I’m not saying that the rather literally titled “Score: A Hockey Musical” looks particularly good — it doesn’t to my eye — but sometimes something is just so bold in conception that attention must be paid.

H/t Cinematical/David Ehrlich

Two trailers: A Seriously Single Man

This year’s edition of the Toronto International Film Festival (TIFF to its friends) might have been a “bloodbath” business wise, but that’s doesn’t mean it was a total loss. Anyhow, it seems like a good time to show trailers for two of its most acclaimed films that really may be coming to a theater fairly near you, at least if you live in a reasonably large city. The coincidental part is these similarly named films each deal with a minority group very frequently found on films sets, but who appear openly on camera as characters only from time to time, though more and more often of late.

Anyhow, we’ll start with the Jews and proof that we, too, enjoy a natural sense of rhythm.

The trailer for Tom Ford’s likely Oscar contender might not be as flat-out mold-breaking as the trailer for the Coens’ latest, but this trailer for Ford’s adaptation of a novel by the openly gay British-American Angeleno, Christopher Isherwood, is definitely classy and stylish. That’s fitting for one of the few films made by someone with a background as a clothes designer.
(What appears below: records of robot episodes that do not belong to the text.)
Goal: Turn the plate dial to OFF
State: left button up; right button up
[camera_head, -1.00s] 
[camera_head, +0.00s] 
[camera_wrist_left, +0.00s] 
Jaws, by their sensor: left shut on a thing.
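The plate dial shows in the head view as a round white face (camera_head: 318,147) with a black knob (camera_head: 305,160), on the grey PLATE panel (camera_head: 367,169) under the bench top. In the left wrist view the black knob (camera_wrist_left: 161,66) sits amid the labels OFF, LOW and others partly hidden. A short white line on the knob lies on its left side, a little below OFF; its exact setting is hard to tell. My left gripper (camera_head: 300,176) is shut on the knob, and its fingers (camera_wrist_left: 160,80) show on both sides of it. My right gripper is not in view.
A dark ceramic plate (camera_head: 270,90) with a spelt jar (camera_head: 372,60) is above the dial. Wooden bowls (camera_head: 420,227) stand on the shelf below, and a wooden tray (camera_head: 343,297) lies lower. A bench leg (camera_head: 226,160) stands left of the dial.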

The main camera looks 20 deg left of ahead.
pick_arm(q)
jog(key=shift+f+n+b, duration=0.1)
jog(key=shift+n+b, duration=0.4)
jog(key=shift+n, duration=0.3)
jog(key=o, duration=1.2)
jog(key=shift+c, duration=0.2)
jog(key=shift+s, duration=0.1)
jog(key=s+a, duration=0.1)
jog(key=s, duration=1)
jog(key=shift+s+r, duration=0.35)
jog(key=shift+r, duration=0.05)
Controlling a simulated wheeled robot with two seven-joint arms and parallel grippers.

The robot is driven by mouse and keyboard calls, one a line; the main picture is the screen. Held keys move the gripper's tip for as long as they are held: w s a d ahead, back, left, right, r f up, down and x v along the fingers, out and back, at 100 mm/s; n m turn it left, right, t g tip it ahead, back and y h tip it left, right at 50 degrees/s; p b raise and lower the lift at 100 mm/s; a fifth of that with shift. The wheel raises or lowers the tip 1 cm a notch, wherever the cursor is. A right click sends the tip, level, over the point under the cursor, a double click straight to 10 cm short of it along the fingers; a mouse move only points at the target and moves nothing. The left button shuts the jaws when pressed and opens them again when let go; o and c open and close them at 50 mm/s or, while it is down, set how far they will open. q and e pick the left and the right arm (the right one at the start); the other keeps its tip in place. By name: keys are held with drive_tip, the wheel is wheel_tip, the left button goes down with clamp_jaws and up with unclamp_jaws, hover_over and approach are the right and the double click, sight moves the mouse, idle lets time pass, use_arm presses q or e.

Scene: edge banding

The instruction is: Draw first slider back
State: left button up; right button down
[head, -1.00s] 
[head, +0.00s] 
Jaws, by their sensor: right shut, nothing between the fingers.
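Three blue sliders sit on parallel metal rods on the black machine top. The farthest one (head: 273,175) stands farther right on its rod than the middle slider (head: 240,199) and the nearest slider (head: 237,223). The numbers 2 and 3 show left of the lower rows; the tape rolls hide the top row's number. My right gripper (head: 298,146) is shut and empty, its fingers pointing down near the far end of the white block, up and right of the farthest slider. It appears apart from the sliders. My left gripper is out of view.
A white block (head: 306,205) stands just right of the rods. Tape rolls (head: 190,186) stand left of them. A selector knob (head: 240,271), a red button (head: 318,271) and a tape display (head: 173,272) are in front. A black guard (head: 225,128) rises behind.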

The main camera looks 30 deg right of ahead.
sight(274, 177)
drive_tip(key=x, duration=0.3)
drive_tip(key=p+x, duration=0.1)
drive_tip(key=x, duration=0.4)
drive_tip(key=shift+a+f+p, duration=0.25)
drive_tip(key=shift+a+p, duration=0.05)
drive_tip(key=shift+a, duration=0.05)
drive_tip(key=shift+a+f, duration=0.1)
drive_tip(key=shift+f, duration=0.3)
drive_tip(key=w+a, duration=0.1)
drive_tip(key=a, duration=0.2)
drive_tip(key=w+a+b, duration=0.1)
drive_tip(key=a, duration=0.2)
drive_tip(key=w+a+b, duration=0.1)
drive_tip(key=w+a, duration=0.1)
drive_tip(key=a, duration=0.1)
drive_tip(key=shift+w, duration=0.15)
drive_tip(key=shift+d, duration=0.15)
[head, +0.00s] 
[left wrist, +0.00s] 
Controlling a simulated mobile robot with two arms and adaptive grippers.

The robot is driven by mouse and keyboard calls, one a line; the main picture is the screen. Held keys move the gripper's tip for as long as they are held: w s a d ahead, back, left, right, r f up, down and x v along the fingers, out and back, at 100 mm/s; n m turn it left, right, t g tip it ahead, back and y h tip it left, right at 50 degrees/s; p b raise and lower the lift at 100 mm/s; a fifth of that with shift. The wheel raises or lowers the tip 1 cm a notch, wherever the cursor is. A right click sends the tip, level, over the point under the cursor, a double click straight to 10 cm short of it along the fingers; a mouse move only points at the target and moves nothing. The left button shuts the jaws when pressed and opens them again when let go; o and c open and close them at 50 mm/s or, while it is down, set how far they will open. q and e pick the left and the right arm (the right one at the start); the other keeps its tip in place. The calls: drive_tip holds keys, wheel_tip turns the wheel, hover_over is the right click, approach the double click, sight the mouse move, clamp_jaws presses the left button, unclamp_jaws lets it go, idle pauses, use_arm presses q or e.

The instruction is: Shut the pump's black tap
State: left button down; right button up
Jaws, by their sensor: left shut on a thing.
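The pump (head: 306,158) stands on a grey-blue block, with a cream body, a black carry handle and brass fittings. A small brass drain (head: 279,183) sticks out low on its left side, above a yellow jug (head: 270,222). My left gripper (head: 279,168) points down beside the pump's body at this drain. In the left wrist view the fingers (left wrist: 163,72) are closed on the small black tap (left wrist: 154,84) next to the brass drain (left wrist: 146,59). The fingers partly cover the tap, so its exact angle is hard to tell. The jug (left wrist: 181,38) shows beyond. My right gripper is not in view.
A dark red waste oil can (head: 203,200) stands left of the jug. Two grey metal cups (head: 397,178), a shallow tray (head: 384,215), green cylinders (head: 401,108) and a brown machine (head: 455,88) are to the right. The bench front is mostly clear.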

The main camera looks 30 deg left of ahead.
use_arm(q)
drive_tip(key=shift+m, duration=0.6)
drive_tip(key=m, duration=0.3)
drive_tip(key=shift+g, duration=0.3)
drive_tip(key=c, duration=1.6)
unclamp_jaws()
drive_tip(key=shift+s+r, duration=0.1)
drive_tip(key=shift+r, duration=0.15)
Oy, what a weekend: A Disney exit and a Toronto bloodbath (Updated)

You may not have heard it, but the movie world’s been shifting on its axis over the last few days. It might not be very pretty.
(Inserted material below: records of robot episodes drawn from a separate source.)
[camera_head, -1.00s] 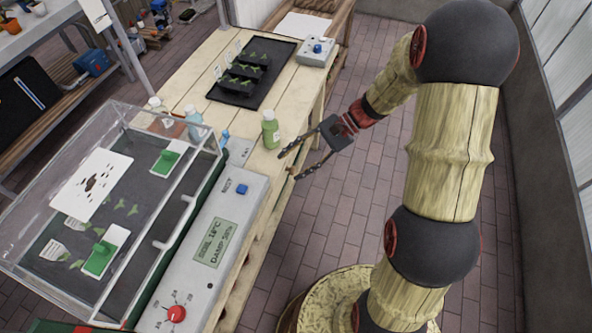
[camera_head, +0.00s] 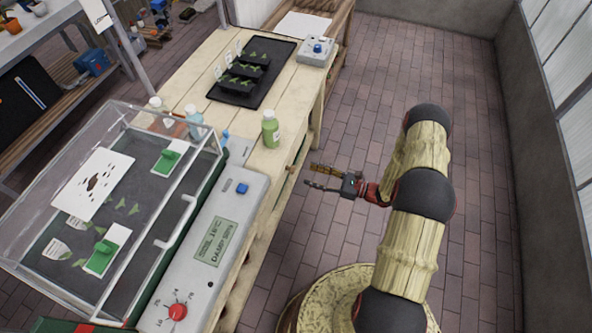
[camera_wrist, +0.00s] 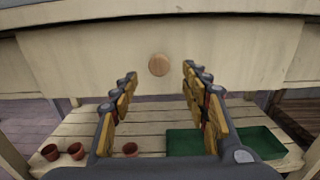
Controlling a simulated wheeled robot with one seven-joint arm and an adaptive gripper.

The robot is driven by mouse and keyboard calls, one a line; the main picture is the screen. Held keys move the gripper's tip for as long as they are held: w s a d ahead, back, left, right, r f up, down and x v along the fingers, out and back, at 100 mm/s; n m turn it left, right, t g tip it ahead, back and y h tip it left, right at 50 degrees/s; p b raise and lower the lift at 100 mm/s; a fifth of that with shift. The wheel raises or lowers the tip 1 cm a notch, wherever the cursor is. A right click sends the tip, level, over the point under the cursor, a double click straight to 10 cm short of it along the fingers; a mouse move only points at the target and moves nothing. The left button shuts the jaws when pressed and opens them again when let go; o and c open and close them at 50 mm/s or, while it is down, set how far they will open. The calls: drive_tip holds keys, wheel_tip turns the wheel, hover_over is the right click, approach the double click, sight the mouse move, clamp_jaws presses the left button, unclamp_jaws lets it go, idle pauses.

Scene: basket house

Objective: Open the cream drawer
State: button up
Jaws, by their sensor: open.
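The cream drawer (camera_wrist: 230,50) fills the upper part of the wrist view, its front facing me. It looks shut. A round wooden knob (camera_wrist: 159,65) sits at the middle of its front. My gripper (camera_wrist: 158,85) is open, with one finger on each side of the knob in the picture; I cannot tell how far the tips are from the drawer. In the head view my gripper (camera_head: 312,176) is beside the workbench's right side, low and pointing at it. The drawer front is barely visible there.
The wooden workbench (camera_head: 200,103) carries a seedling tray, a green bottle (camera_head: 270,129) and a clear propagator box with a control panel (camera_head: 215,240). Under the drawer, a slatted shelf (camera_wrist: 80,130) holds small clay pots (camera_wrist: 76,151) and a green tray (camera_wrist: 255,142). Brick floor at right is clear.

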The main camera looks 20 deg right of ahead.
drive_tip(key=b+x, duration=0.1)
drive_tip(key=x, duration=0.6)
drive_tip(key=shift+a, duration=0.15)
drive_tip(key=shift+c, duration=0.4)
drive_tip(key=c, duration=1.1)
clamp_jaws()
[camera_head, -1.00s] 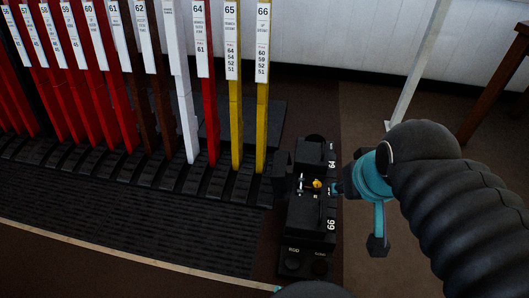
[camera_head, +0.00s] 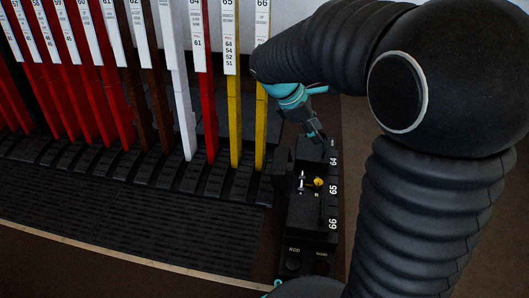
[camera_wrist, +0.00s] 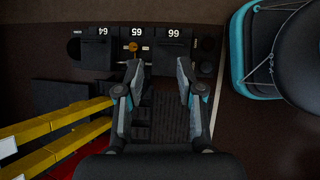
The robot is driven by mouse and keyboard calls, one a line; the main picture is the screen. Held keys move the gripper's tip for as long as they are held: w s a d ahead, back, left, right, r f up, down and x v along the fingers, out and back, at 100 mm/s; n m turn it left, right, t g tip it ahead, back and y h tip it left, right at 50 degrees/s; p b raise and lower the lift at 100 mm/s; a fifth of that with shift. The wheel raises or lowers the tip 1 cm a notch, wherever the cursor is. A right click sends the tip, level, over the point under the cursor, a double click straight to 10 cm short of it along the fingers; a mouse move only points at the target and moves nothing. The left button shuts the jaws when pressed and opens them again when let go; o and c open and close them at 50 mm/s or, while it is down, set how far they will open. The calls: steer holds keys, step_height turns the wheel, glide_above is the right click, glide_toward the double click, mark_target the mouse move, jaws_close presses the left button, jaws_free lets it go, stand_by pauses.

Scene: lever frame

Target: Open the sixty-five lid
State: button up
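The black box (camera_head: 300,235) on the floor has sections marked 64, 65 and 66. The 64 lid (camera_head: 313,155) and 66 lid (camera_head: 310,212) look flat and shut. At 65, a brass-coloured knob (camera_head: 318,182) and a silver part are uncovered. A dark flap (camera_head: 281,173), which looks like the 65 lid, stands upright on the box's left side. My gripper (camera_head: 318,136) is above the 64 end, clear of the flap. In the wrist view my gripper (camera_wrist: 159,74) is open and empty, and the knob (camera_wrist: 132,46) shows beyond its left finger.
A row of red, brown, white and yellow levers stands left of the box; yellow levers 65 (camera_head: 235,120) and 66 (camera_head: 261,125) are nearest to my arm. A ridged black floor plate (camera_head: 120,215) lies in front of them. Brown floor is open right of the box.

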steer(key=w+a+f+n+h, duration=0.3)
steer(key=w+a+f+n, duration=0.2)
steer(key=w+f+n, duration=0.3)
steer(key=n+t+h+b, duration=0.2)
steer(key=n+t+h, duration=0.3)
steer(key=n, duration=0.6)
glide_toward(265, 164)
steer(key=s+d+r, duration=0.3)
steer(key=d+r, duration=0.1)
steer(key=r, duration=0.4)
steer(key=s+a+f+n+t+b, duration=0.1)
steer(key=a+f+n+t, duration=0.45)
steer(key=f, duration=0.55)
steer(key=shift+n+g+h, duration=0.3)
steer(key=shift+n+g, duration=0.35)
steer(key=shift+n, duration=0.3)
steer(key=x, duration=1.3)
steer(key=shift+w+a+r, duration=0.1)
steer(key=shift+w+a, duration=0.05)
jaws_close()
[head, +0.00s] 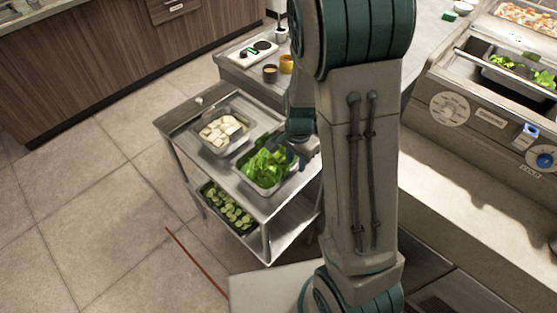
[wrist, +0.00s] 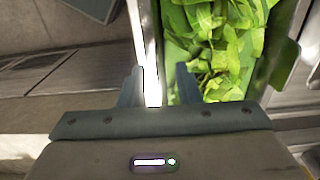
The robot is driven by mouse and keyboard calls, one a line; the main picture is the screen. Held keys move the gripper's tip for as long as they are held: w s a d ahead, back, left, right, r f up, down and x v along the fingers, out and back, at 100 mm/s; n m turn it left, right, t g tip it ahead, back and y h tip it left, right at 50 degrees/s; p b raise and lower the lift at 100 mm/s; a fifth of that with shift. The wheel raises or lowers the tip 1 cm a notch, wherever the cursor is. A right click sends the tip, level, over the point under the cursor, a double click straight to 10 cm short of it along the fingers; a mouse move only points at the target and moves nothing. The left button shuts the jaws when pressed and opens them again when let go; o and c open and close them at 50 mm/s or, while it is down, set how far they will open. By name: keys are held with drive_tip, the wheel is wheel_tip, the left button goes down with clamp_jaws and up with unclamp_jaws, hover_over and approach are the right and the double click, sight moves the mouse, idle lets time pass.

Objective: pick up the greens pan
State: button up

* Dick Cook, the Chairman of Disney who doesn’t get nearly the amount of press of CEO Bob Iger, resigned just before the start of Rosh Hashanah last Friday night. In the inevitable “did he fall or was he pushed?” argument, the “push” side seems to have the edge and the repercussions are significant, but not completely clear.
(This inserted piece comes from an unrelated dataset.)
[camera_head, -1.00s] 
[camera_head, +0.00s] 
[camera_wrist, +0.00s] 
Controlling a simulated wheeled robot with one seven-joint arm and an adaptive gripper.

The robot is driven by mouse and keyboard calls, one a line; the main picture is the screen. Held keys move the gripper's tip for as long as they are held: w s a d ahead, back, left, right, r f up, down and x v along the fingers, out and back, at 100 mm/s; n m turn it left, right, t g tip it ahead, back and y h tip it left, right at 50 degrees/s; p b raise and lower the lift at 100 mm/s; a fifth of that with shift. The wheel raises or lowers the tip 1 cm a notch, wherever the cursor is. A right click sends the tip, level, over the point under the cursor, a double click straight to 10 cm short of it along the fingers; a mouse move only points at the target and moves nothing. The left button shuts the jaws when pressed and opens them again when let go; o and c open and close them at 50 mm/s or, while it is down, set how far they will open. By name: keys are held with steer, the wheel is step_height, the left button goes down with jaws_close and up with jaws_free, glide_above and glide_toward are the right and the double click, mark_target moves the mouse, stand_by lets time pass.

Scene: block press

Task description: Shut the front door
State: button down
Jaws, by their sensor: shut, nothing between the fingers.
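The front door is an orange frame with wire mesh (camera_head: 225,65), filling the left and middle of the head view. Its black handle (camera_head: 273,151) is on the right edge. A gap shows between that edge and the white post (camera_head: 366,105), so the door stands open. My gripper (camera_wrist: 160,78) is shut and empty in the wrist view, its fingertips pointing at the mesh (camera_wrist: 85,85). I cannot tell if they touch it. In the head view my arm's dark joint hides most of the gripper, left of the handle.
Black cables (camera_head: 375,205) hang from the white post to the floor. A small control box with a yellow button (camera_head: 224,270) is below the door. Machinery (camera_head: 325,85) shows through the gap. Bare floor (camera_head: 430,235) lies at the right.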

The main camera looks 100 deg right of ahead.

The short version seems to be that Cook and Iger simply had different views on too many issues and that the movie side of Disney, Pixar aside, hasn’t been doing quite as well lately as some would like. Cook was, however, apparently rather well liked by such superstars as Steven Spielberg and Johnny Depp, and that might have an impact on such issues as whether not they’ll be a fourth “Pirates” movie. Marc Graser of Variety has more — including the tantalizing suggestion that the job might be Pixar head John Lasseter’s to turn down. Of course, Nikki Finke has yet more of the seemingly endless lowdown.

Johnny Depp and Dick Cook

* Speaking of Disney and its famous recent acquisition, there’s a second lawsuit similar to the one that wrapped a while back regarding the rights to Superman — or not. Let’s just say it’s from the same lawyer and this time the target is Time Warner/DC Comics competitor, the newly Disnified Marvel Entertainment. As described by Nikki Finke, who picked up the story from the comics site Bleeding Cool, this time the creator in question is the late, great Jack Kirby, one of the most respected figures in all of comicsdom and the co-creator with Stan Lee of many of Marvel’s best known characters including the Fantastic Four and the Mighty Thor. (He also co-created Captain America with Joe Simon just months before America’s entry into World War II.) There’s a long history on the whole issue of Kirby’s role in creating these comics in relation to Stan Lee, and there are a number of issues here. Like anything legal, it gets pretty thorny and there’s some pretty “lively” debate among the commenters at Deadline Hollywood.

* Perhaps most significant of all, reporter/blogger Anne Thompson has written a post that’s sent shockwaves through the online film world and probably the actual film world as well — though the news itself is known to those affected. She concisely entitled her post-festival piece “Toronto Wrap: Indie Bloodbath.” The villain here seems to be, at least partly, rising marketing costs — though I’d like someone to explain to me why they are rising as we’re coming out of a recession with a more or less jobless recovery. Nevertheless:

It costs too much money these days to make a dent, a mark, an impression that will create enough urgency in filmgoers to make them go out and see a movie. While Ted Mundorff insists that business is up at indie-branded Landmark Cinemas around the country, and Apparition’s Bob Berney is hopeful that exec changes at Cinemark and AMC will bring a new awareness to booking the right movies in the right locations, the indie market needs help.

With the exception of the high profile deal for a “A Single Man” last week, very little business got done in Toronto and struggling indie filmmakers are, rather than selling their films, paying to have their films released. Terms like “tectonic shift” are being bandied about. Via David Hudson/The Auteurs Daily, we have reaction from my personal movie Yoda, Roger Ebert and Vadim Rizov, who comments on Universal’s recent troubles and its ensuing spending freeze.

The irony is, of course, that all of this comes after a  very successful movie summer. Another chapter, I suppose, in the ongoing realignment of all media, though the timing sure seems odd. Movies will survive, but it’s a most definitely a tough time for all but the most micro-budgeted of indies and the big budgeted productions of ordinary Hollywood, and life’s not exactly a feather-bed for them, either.

UPDATE: Also via The Auteur’s Daily, apparently there’s been some delayed Toronto-related action and some blood just got mopped off the floor. And a little more. Things are, I’m sure, still bad, but perhaps the mood might be a hair less apocalyptic for larger indies.